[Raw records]
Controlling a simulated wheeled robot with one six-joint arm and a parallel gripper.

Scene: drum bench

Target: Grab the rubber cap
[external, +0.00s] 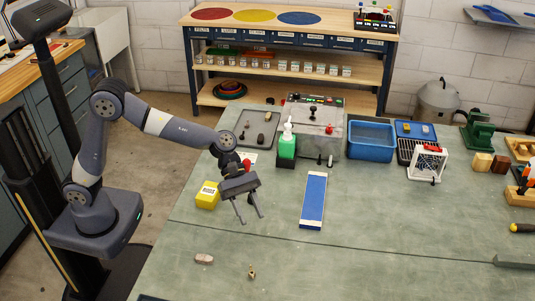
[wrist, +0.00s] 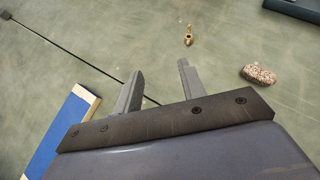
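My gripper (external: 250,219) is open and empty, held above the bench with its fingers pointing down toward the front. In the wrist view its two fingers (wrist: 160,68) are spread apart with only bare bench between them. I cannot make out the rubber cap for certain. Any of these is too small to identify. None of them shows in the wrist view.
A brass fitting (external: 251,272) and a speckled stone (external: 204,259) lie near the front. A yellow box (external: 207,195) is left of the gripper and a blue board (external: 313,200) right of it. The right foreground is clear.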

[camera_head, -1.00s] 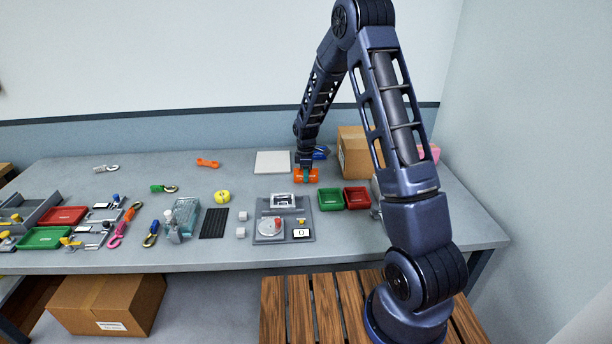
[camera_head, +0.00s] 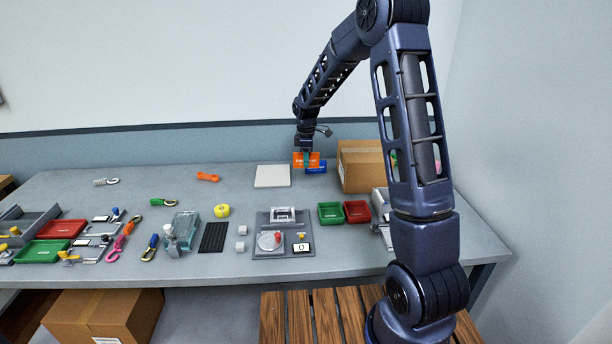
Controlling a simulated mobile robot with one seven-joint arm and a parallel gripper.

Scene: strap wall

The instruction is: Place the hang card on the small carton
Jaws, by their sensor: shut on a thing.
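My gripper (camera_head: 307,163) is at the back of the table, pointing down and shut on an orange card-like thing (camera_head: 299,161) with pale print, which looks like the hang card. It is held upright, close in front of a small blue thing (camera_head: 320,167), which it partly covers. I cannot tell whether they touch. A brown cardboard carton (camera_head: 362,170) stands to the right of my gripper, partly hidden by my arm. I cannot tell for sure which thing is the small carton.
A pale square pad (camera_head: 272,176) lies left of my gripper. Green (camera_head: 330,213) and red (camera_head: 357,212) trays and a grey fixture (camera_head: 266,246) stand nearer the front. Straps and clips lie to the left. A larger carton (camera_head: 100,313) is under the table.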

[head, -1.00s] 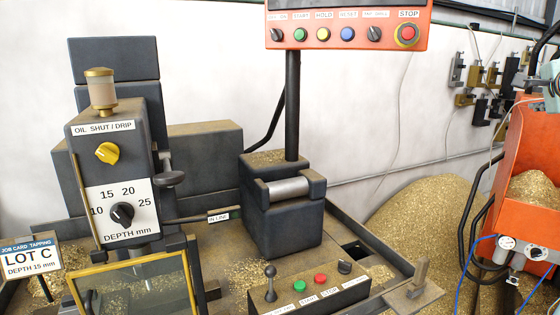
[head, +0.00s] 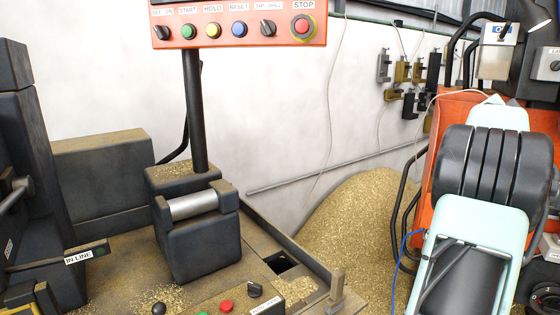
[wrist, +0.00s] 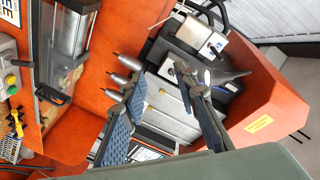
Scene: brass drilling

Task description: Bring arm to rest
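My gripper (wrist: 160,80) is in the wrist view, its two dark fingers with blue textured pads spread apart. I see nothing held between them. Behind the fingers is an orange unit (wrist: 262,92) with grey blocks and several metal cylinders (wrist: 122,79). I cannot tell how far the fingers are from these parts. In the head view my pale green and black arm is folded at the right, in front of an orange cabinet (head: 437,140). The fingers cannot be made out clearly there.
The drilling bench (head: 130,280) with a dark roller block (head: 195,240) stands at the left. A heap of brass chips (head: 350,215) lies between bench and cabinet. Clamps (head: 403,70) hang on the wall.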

What is expected: Each entry shown above must be quoted exactly, with its pictures left out.

Result for this exercise:
Controlling a simulated wheeled robot with one six-joint arm and a parallel gripper.

Scene: drum bench

Target: Grab the rubber cap
[external, +0.00s] 
[wrist, +0.00s] 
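My gripper (external: 250,219) is open and empty, held above the bench with its fingers pointing down toward the front. In the wrist view its two fingers (wrist: 160,68) are spread apart with only bare bench between them. I cannot make out the rubber cap for certain. Any of these is too small to identify. None of them shows in the wrist view.
A brass fitting (external: 251,272) and a speckled stone (external: 204,259) lie near the front. A yellow box (external: 207,195) is left of the gripper and a blue board (external: 313,200) right of it. The right foreground is clear.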

[camera_head, -1.00s] 
[camera_head, +0.00s] 
Controlling a simulated mobile robot with one seven-joint arm and a parallel gripper.

Scene: strap wall

The instruction is: Place the hang card on the small carton
Jaws, by their sensor: shut on a thing.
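My gripper (camera_head: 307,163) is at the back of the table, pointing down and shut on an orange card-like thing (camera_head: 299,161) with pale print, which looks like the hang card. It is held upright, close in front of a small blue thing (camera_head: 320,167), which it partly covers. I cannot tell whether they touch. A brown cardboard carton (camera_head: 362,170) stands to the right of my gripper, partly hidden by my arm. I cannot tell for sure which thing is the small carton.
A pale square pad (camera_head: 272,176) lies left of my gripper. Green (camera_head: 330,213) and red (camera_head: 357,212) trays and a grey fixture (camera_head: 266,246) stand nearer the front. Straps and clips lie to the left. A larger carton (camera_head: 100,313) is under the table.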

[head, -1.00s] 
[head, +0.00s] 
[wrist, +0.00s] 
Scene: brass drilling

Task description: Bring arm to rest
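My gripper (wrist: 160,80) is in the wrist view, its two dark fingers with blue textured pads spread apart. I see nothing held between them. Behind the fingers is an orange unit (wrist: 262,92) with grey blocks and several metal cylinders (wrist: 122,79). I cannot tell how far the fingers are from these parts. In the head view my pale green and black arm is folded at the right, in front of an orange cabinet (head: 437,140). The fingers cannot be made out clearly there.
The drilling bench (head: 130,280) with a dark roller block (head: 195,240) stands at the left. A heap of brass chips (head: 350,215) lies between bench and cabinet. Clamps (head: 403,70) hang on the wall.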

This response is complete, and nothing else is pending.